Question 2.8, posted 18 February: Problem 1.61 refers Problem 1.60 which talks about a string having an a "exactly k places from the right-hand end". Is the last letter of the string "exactly 0 places from the end" or "exactly one place from the end"?

The last position is "one place from the end". The problem makes this clear by saying that the language C1 is Σ*a, C2 is &Sigma'*aΣ, and so forth.

<Question 2.9, posted 18 February: I think I have a grammar for 2.21 that generates all the strings with twice as many a's as b's. How do I make sure it is right, and what kind of proof do you need that it is correct?

To be correct, your grammar has to generate all the strings with twice as many a's as b's, and it has to generate only strings of that form. To prove the first half would be easiest with an induction -- let P(n) be the statement "any string with 2n a's and n b's is generated by my grammar". The second half is probably easier -- you just need to show an invariant of every string derived in your grammar, that forces every string of terminals to have the desired property. I'm fairly flexible about how you justify a correct answer, but an incorrect answer needs some reasoning to get any credit.

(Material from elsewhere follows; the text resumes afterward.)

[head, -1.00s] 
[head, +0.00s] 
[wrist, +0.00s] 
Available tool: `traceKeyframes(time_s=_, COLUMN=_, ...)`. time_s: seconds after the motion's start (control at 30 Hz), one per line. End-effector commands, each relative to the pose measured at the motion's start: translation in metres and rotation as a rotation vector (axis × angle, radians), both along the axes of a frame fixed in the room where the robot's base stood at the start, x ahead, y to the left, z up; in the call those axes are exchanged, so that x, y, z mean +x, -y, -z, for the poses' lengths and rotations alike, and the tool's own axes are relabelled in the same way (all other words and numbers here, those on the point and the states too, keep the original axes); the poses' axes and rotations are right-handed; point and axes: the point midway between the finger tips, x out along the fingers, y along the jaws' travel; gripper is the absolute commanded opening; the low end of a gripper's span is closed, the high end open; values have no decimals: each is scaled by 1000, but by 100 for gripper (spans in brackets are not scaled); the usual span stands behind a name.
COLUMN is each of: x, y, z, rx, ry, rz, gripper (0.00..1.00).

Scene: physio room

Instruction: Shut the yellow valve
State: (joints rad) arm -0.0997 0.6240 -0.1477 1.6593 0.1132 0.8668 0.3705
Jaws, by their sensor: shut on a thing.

Question 2.10, posted 18 February: In Problem 2.44, I have an idea how to get a grammar but it's getting complicated. I think it might be easier to show that there is a PDA. If I do that, can I just say that it can be converted into a grammar by the construction in the book?

Yes, I think that the PDA is definitely the way to go, and you may quote and use the theorem that a language has a PDA if and only if it is context-free.